France didn't sneak into Boston. Hundreds of fans waited outside the Four Seasons on Boylston Street on Wednesday evening, and Les Bleus gave them a show — Mbappé, Dembélé, and Olise signing autographs for supporters who'd been camped out for hours.
The squad flew into Logan Airport just after 4 p.m., making the transatlantic trip six days before their Group Stage opener against Senegal on June 16 in East Rutherford, New Jersey. That's a smart buffer. Jet lag is a real factor at tournaments, and France clearly aren't leaving acclimatisation to chance.
A setup built for focus
The French federation has booked out the entire 239-room Four Seasons for the duration of the tournament. All of it. That's the kind of move that buys you complete privacy and removes every logistical headache in one go — no other guests, no corridor run-ins, no distractions.
Training will happen at Bentley University in Waltham. Vaughn Williams, explaining why the university was chosen, didn't dress it up: "We provided that, which is a hard thing to do, obviously, in the States." Closed sessions, good grass, no cameras. Exactly what a team with genuine title ambitions needs.

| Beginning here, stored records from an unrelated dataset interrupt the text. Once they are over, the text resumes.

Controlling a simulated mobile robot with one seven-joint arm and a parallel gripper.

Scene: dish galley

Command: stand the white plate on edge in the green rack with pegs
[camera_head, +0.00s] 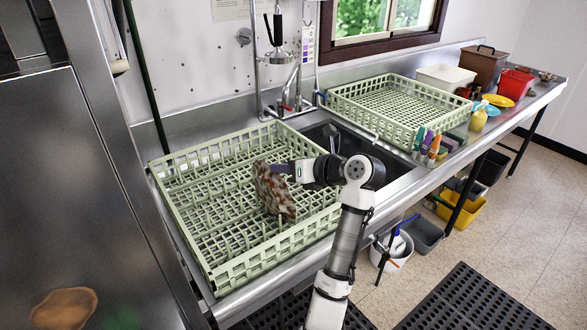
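The green rack with pegs (262,262) lies on the steel counter at the left, with rows of pegs across its floor. A plate (270,190), mottled brown and whitish as if soiled, stands steeply on edge over the right part of this rack. The fingertips are small and partly hidden. I cannot tell whether the plate's lower edge touches the rack floor or sits between pegs.
A sink (345,140) with a tap lies right of the rack. A second green rack (385,108) stands beyond it. Bottles (427,142), a white bin (444,77) and a red tub (515,82) stand farther right. A steel cabinet (75,190) stands close at left.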

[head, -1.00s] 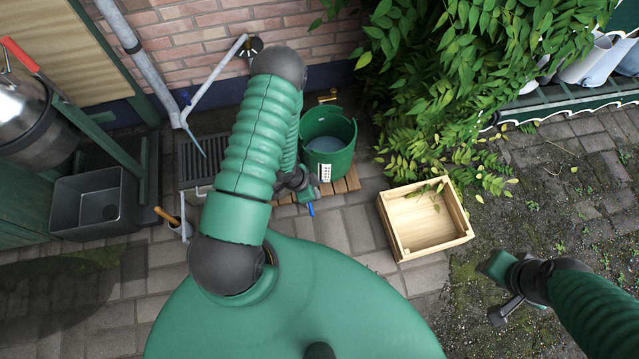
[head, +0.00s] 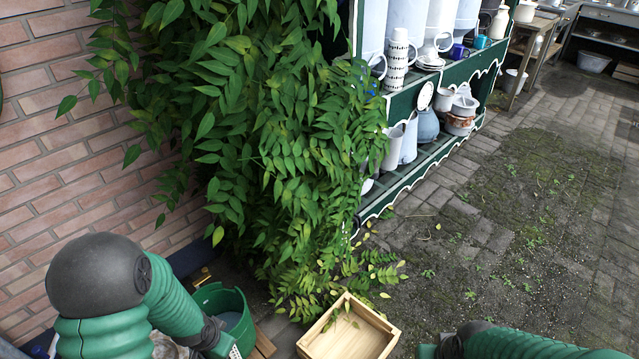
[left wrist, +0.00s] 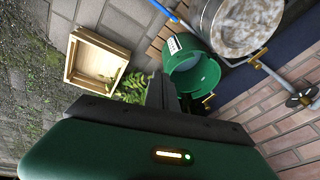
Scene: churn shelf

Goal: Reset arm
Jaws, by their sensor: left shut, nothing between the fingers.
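The task names no object. My left arm comes in at the lower left of the head view, its wrist in front of the green tub. In the left wrist view my left gripper (left wrist: 160,92) has its dark fingers together with nothing between them. They point toward the gap between the crate and the tub. My right arm shows at the bottom right of the head view. Only a green part of my right gripper (head: 427,351) shows at the bottom edge, and its fingertips are cut off.
A green tub (head: 222,300) stands by the brick wall (head: 40,150), with a wooden crate (head: 350,340) to its right. A mottled-topped metal vessel (left wrist: 243,22) is beside the tub. Leafy branches (head: 270,130) hang before a green shelf (head: 425,160) of crockery. Paving (head: 530,230) at right is open.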

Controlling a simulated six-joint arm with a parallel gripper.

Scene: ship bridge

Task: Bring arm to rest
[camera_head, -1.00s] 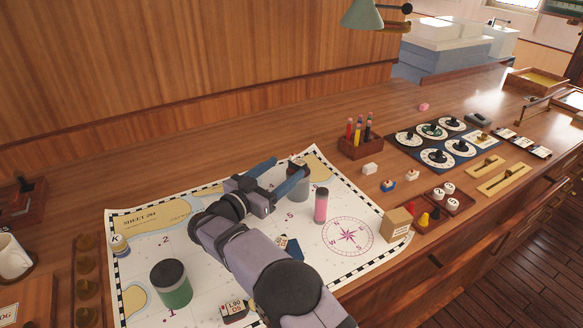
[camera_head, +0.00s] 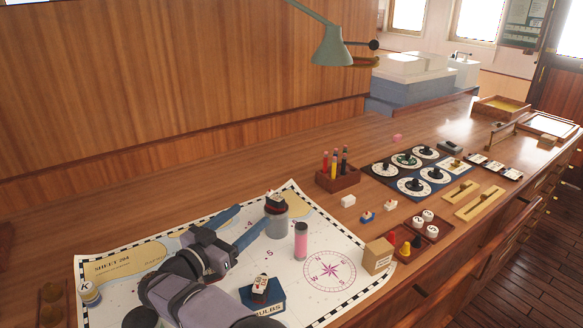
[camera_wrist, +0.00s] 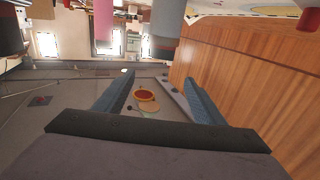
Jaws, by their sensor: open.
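My gripper (camera_head: 253,213) is open, its two blue-grey fingers spread above the chart at the left of the head view. In the wrist view, the fingers of my gripper (camera_wrist: 157,78) are apart with nothing held between them. A grey cylinder (camera_head: 276,226) with a dark top stands just beyond the right finger in the head view; whether they touch I cannot tell. A pink cylinder (camera_head: 301,243) stands to its right. A blue box marked BULBS (camera_head: 268,300), with a small white-and-red item (camera_head: 260,284) on it, lies right of my arm.
The chart (camera_head: 310,295) lies under my arm. A small tan box (camera_head: 378,256) sits by its right edge. A pen holder (camera_head: 338,179), dial panel (camera_head: 410,172) and tray of knobs (camera_head: 425,228) are farther right. A green lamp (camera_head: 332,48) hangs above.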

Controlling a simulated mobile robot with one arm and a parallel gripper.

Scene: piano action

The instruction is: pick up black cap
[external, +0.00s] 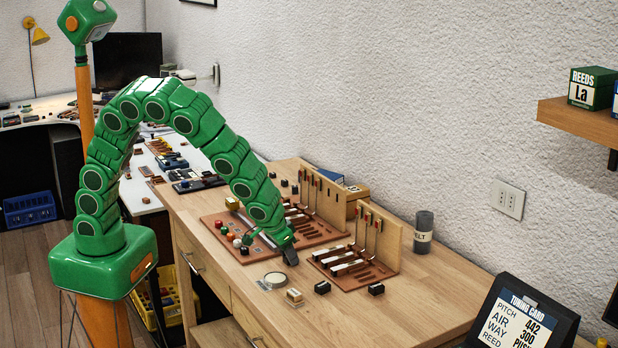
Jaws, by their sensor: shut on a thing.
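My green arm reaches over the wooden desk (440,290), and my gripper (288,248) points down near the gap between two piano action models. A small dark piece (290,257), which looks like a black cap, is at the gripper's tip, and the gripper is shut on it. The jaws are small here, and I cannot tell whether the piece touches the desk.
The right action model (360,262) stands close beside my gripper. The desk's front right is clear up to the tuning card (522,318).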

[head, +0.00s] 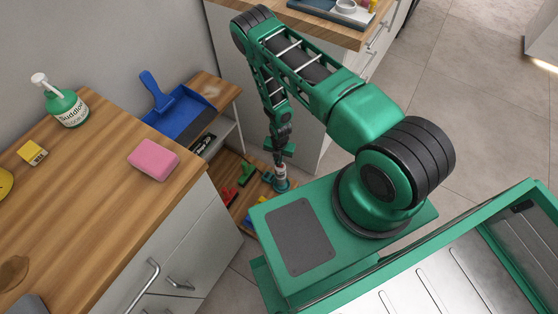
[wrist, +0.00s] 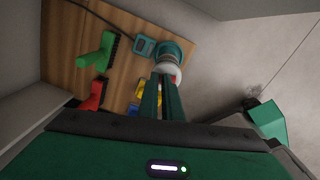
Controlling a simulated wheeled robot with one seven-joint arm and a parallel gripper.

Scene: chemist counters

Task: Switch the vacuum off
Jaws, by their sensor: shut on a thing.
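The vacuum appears to be the small teal device with a pale, partly reddish top (head: 281,184) on the low wooden shelf. In the wrist view the vacuum (wrist: 174,52) stands just beyond my fingertips, with a dark cable and a small teal box (wrist: 145,47) beside it. My gripper (head: 280,163) points down at the vacuum from above. In the wrist view my gripper (wrist: 166,78) has its two green fingers close together at the pale top, shut on it. The fingers hide part of the top. I cannot make out a switch or its position.
On the low shelf lie a green brush (wrist: 99,50), a red brush (wrist: 92,96) and small yellow and blue things. A blue dustpan (head: 180,113) sits on the shelf above. The left counter holds a pink sponge (head: 153,159) and a soap bottle (head: 65,103). Counter sides flank the shelf closely.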

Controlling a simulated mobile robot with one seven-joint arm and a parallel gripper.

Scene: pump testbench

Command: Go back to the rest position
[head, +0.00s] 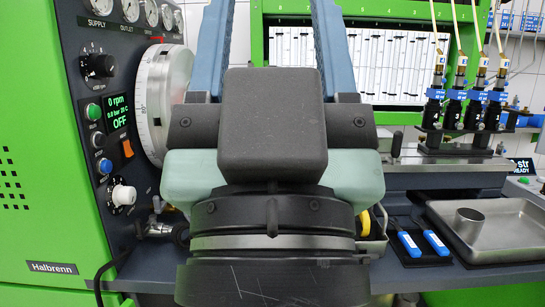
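My gripper (272,30) fills the middle of the head view, seen from behind, with its black block, pale green body and dark round wrist close to the camera. Its two blue fingers run up the picture, one on each side, and stand wide apart. I see nothing held between them; the bench's back shows through the gap. The fingertips are cut off by the top edge. My arm hides the middle of the pump testbench (112,283).
A green cabinet (45,215) with gauges, knobs and a display reading OFF stands close on the left, beside a graduated wheel (172,88). Several black injectors (433,108) stand at right. Below them are two blue-handled tools (408,243) and a metal tray (520,232) holding a cup (469,222).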

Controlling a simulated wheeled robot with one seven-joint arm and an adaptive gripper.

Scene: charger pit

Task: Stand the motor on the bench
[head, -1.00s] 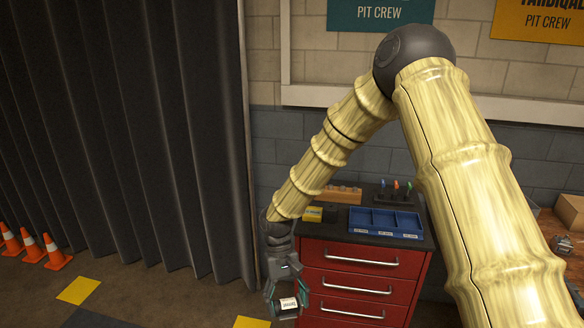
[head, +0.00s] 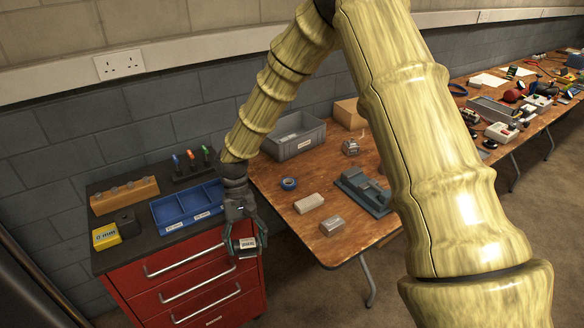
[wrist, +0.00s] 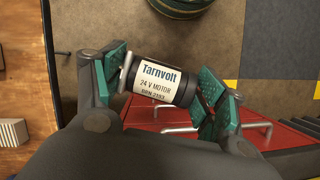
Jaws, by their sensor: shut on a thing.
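The motor also shows in the head view (head: 245,243), held in front of the red tool cabinet (head: 190,281). The wooden bench (head: 272,185) stands to the right of the cabinet. My gripper is near the gap between them, apart from the bench top.
A blue tray (head: 186,205) sits on the cabinet. Bare wood shows at the bench's near left. My arm covers part of the bench.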

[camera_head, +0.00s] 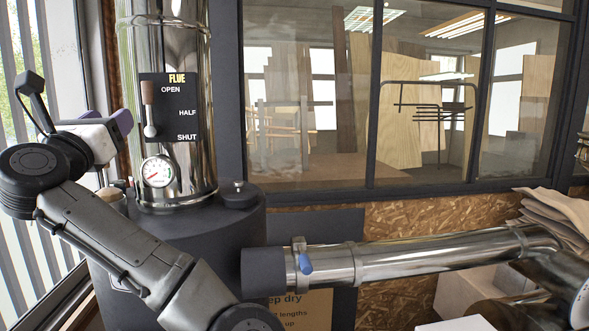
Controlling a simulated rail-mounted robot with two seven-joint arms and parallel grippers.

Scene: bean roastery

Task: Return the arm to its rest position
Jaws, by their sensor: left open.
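My left arm rises from the bottom edge and bends at a dark round joint at the far left. My left gripper (107,120) is at the upper left, in front of the window and left of the steel flue pipe (190,60). It is open, and I see nothing between its fingers. The flue's black plate reads OPEN, HALF and SHUT. Its lever (148,94) has a brown grip standing upright beside OPEN, with a pale knob below. The gripper appears apart from the lever. My right gripper is not in view.
A dial gauge (158,171) sits below the flue plate. A dark cylindrical housing (235,235) supports the flue. A horizontal steel pipe (420,255) with a blue-handled fitting (306,264) crosses to the right. Brown sacks (560,215) lie at right. Glass panes stand behind.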

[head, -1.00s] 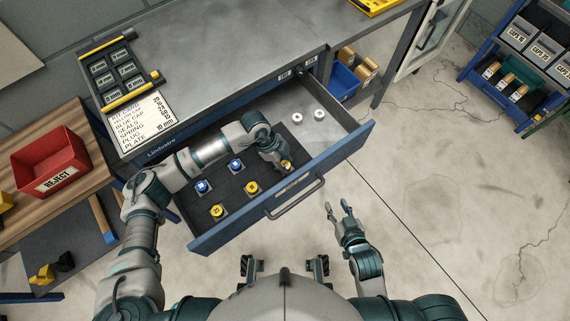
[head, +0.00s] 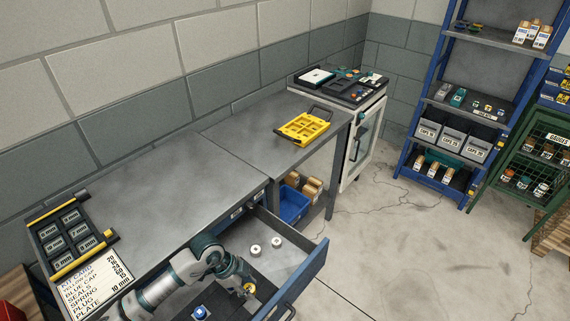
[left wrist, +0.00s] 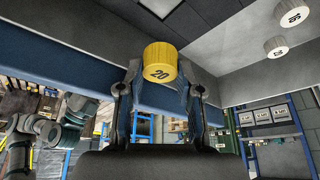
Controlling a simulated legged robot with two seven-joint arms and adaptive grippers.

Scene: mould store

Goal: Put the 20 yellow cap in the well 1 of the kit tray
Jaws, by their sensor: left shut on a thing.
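The yellow cap marked 20 (left wrist: 160,61) sits between the fingertips of my left gripper (left wrist: 160,84), which is shut on it. In the head view the left gripper (head: 246,287) and the cap (head: 250,289) are over the open drawer, near its front wall; I cannot tell how high the cap is above the drawer floor. My right gripper is out of view.
The open drawer (head: 318,262) also holds two white caps (head: 255,249) and a blue cap (head: 200,312). A black rack with labelled blocks (head: 48,232) and a kit card (head: 97,286) lie on the near bench. A blue bin (head: 292,205) stands below the far bench. The bench top between is clear.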

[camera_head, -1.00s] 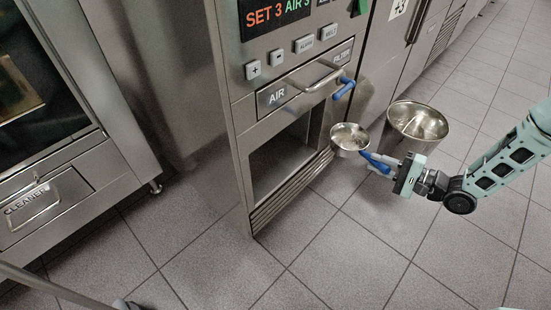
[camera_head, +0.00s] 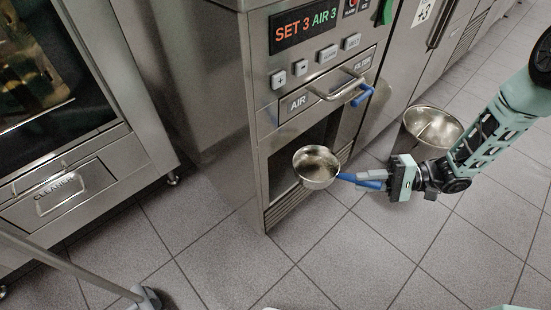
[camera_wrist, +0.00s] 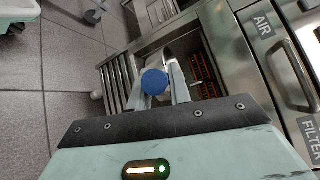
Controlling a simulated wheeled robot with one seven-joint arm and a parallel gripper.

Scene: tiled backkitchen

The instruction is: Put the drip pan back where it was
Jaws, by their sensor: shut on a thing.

France are playing their home matches at Gillette Stadium — rebranded as "Boston Stadium" for the tournament. Their headline fixture there comes on June 26 against Norway, a match that could carry serious weight depending on how the group shakes out. Given that France are among the pre-tournament favourites, their odds will harden or soften quickly once we see how they handle Senegal in that opener.
The weight of history
They won it in 2018. They reached the final in 2022 and lost to Argentina in one of the most dramatic World Cup finals in memory. This squad knows what it takes to go deep — and they know what heartbreak at the final hurdle feels like too.
The fanfare in Boston is nice. What happens in New Jersey on June 16 is what matters.